Blob Blame History Raw
From: "Luis R. Rodriguez" <mcgrof@suse.com>
Date: Wed, 24 Sep 2014 23:41:29 -0700
Subject: [PATCH] module: warn if module init + probe takes long
References: bnc#889297 bnc#877622 bnc#889295 bnc#893454
Patch-mainline: Never, well maybe as RFC

Systemd has a general timeout for all workers currently set to 180
seconds. Systemd now has a warning which is issued once it reaches 1/3
of the timeout. The original motivation for the systemd timeout was
to help track device drivers which do not use asynch firmware loading
on init(), and the timeout was originally set to 30 seconds.

Since systemd + kernel are heavily tied in for the purposes of this
patch it is assumed you have merged on systemd the following commits:

671174136525ddf208cdbe75d6d6bd159afa961f        udev: timeout - warn after a third of the timeout before killing
b5338a19864ac3f5632aee48069a669479621dca        udev: timeout - increase timeout
2e92633dbae52f5ac9b7b2e068935990d475d2cd        udev: bump event timeout to 60 seconds
be2ea723b1d023b3d385d3b791ee4607cbfb20ca        udev: remove userspace firmware loading support
9f20a8a376f924c8eb5423cfc1f98644fc1e2d1a        udev: fixup commit
dd5eddd28a74a49607a8fffcaf960040dba98479        udev: unify event timeout handling
9719859c07aa13539ed2cd4b31972cd30f678543        udevd: add --event-timeout commandline option

One type of worker is the kernel module loader which uses the kmod
library for loading modules using the finit_module() system call.
Once the timeout is triggered systemd sends the worker process a
sigkill signal, this gets propagated to the kernel. Not all modules
get killed and that is because not all code paths on module
initialization check for signals. If it so happens that any path
in the module initializaiton happens to have some code path that checks
fatal_signal_pending() module loading can fail and at different points
on the initialization path. Drivers will only be correctly
de-initialized *iff* the error code handling of a device driver
is perfect. For drivers not well programmed this can leave device
driver in half initialized state. This is an issue.

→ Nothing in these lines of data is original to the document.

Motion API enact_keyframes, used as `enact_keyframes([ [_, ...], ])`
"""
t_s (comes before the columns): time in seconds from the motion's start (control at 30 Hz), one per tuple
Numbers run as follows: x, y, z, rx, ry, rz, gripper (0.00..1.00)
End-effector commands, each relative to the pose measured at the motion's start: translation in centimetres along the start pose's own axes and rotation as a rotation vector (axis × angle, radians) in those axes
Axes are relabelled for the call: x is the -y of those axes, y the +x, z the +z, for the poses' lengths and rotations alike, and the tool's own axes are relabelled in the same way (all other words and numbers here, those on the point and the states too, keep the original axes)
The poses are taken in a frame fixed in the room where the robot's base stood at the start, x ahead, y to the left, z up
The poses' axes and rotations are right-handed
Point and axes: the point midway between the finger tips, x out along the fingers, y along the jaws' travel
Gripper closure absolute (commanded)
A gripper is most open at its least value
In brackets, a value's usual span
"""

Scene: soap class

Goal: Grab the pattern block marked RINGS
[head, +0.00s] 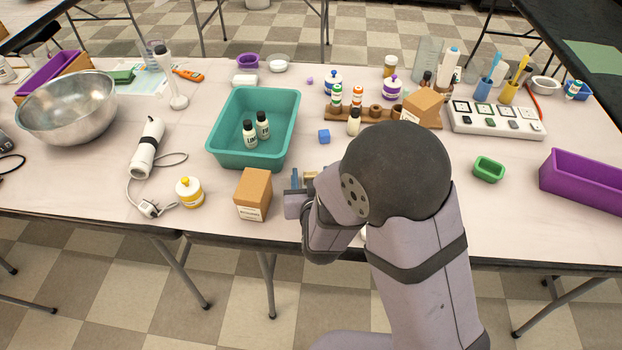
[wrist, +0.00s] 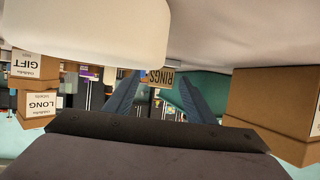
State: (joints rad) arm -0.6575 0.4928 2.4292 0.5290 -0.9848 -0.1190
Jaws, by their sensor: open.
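The block marked RINGS (wrist: 160,77) is tan with dark letters that read upside down in the wrist view. It shows between the tips of my gripper's two blue fingers (wrist: 160,88); I cannot tell whether they touch it. My gripper is open. In the head view my gripper (head: 298,182) is low over the front of the table, partly hidden by my arm. A small tan piece (head: 312,176) shows just beside it, with no readable label there.
A cardboard box (head: 253,194) stands close left of my gripper; a box (wrist: 275,110) fills the wrist view's right side. Boxes marked GIFT (wrist: 36,66) and LONG (wrist: 38,104) show at its left.

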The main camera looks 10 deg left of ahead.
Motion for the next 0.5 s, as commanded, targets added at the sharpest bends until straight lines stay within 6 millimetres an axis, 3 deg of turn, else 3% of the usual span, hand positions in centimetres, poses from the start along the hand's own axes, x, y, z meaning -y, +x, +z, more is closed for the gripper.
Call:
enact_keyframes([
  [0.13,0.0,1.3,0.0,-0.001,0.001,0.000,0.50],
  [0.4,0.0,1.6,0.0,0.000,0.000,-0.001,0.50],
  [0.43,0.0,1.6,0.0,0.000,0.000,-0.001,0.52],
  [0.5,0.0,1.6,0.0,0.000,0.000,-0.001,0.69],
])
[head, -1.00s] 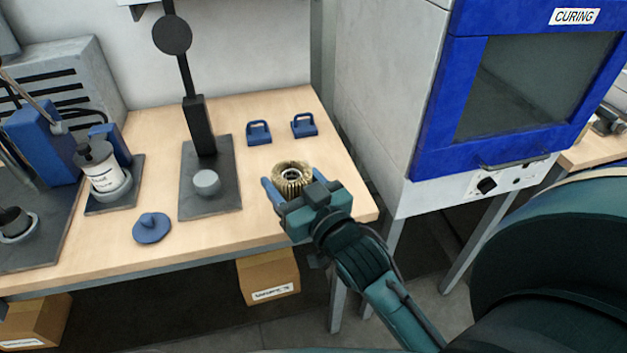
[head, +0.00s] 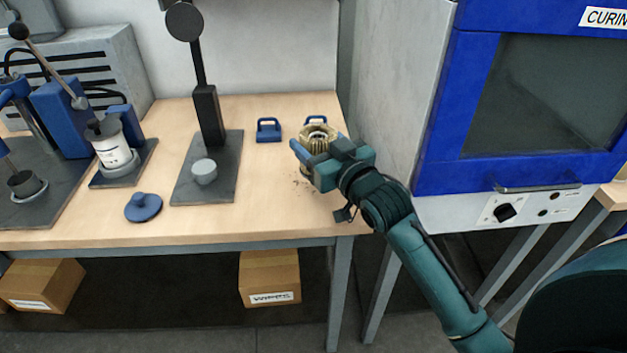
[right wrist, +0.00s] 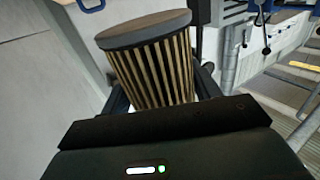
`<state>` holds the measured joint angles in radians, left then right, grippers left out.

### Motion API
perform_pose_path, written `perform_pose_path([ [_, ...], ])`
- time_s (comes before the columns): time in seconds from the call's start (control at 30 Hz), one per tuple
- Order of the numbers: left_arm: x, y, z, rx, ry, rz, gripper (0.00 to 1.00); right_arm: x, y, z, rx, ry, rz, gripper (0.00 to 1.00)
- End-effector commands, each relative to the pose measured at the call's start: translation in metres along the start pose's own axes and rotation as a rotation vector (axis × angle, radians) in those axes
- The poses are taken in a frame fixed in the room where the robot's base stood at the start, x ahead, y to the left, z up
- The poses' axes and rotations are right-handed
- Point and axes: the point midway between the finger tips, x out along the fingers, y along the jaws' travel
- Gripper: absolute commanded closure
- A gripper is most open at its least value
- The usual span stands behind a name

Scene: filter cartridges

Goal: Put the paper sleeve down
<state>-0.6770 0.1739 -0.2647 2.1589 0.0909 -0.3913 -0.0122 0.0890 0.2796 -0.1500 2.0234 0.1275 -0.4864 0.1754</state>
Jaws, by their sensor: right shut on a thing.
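The paper sleeve (head: 318,135) is a tan pleated cylinder with a round opening at its top in the head view. My right gripper (head: 317,146) is shut on it, a finger on either side, above the right part of the workbench. In the right wrist view the sleeve (right wrist: 155,72) shows its pleats and a flat grey end disc (right wrist: 145,28). No contact with the bench top shows; its exact height I cannot tell. My left gripper is not in view.
Two blue handled blocks, left (head: 268,130) and right (head: 317,120), lie at the back; the sleeve partly covers the right one. A black stand (head: 190,185), a blue knobbed disc (head: 143,207) and brown specks (head: 300,184) are on the workbench (head: 250,215). The curing oven (head: 440,150) stands right.

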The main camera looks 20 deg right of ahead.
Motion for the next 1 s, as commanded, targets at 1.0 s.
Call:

Another issue is that the original implementation of the timeout assumed
that the timeout would only affect device drivers who are taking long
on init(), the driver core however batches both init() and probe()
synchronously. This means the timeout is also penalizing device drivers
that take long on probe, and although some subsystems, such as storage, do
have the goal to do probing asynchronously, not all subsystems have this
policy or set objective and it is therefore not practical to be
penalizing with a sigkill all subsystem device drivers.

Yet another issue is that the driver core calls probe for *all* devices
that a driver can claim serially, so if a device driver will need to
probe 3 devices and if probe on the device driver is synchronous
the amount of time that module loading will take will be:

driver load time = init() + probe for 3 devices serially

This ultimatley ends up limiting the number of devices that
*any* device driver can support based on the following formula:

number_devices =          systemd_timeout
                  -------------------------------------
                      max known probe time for driver

We don't want to work around the timeout, instead systemd must
be changed to take all the above into consideration when issuing
any kills on device drivers. We will eventually implement support
for letting userspace specify async probe is desired and the driver
core will handle that instead of requiring each device driver to
implement that. The systemd timeout should be increased or at least
the sigkill removed for kernel module loading for now.

In the meantime while systemd collects logs on systemd-udevd of workers
that take long (warning) or when it kills a worker, not many folks are
collecting logs for (journalctl -u systemd-udevd) and its not highly
expected that folks will submit bugs for these. Since the timeout really
should be subsystem / driver specific and since we're told systemd cannot
remove the sigkill / timeout due to its design right now this assumes
the timeout of systemd will be increased for at least kernel module loading
to 1 hour, and in order to help collect logs with this current upper limit
issue a warn to help collect logs of offending drivers. The limit restricts
the number of devices then to what we currently will expect for commulative
number of device probes + init on one device driver but this is a warning,
and does not kill device driers, we currently set this limit to 5 minutes.
This limit is still quite arbitrary but it can be increased / decreased
as systems grow and the systemd timeout architecture gets heavily
revisted in terms of design.

Signed-off-by: Luis R. Rodriguez <mcgrof@suse.com>
Acked-by: Michal Hocko <mhocko@suse.cz>
---
 kernel/module.c |   19 ++++++++++++++++++-
 1 file changed, 18 insertions(+), 1 deletion(-)

diff --git a/kernel/module.c b/kernel/module.c
index 65fdb4e8293a..a442c1c3c9cf 100644
--- a/kernel/module.c
+++ b/kernel/module.c
@@ -3697,6 +3697,8 @@ static int load_module(struct load_info *info, const char __user *uargs,
 	struct module *mod;
 	long err;
 	char *after_dashes;
+	unsigned long time_start, time_end;
+	unsigned int delta;
 
 	err = module_sig_check(info, flags);
 	if (err)
@@ -3820,7 +3822,22 @@ static int load_module(struct load_info *info, const char __user *uargs,
 	/* Done! */
 	trace_module_load(mod);
 
-	return do_init_module(mod);
+	time_start = jiffies;
+	err = do_init_module(mod);
+	time_end = jiffies;
+
+	delta = jiffies_to_msecs(time_end - time_start);
+
+	/*
+	 * Some subsystems do async probe, some do not, but lets be clear
+	 * about the possibility of both, some subsystems do want to see
+	 * reports about this and address these delays. 5 minutes for now.
+	 */
+	WARN(delta >= 300000,
+	     "Device driver %s initialization / probe took %d ms to complete, report this\n",
+	     mod->name, delta);
+
+	return err;
 
  sysfs_cleanup:
 	mod_sysfs_teardown(mod);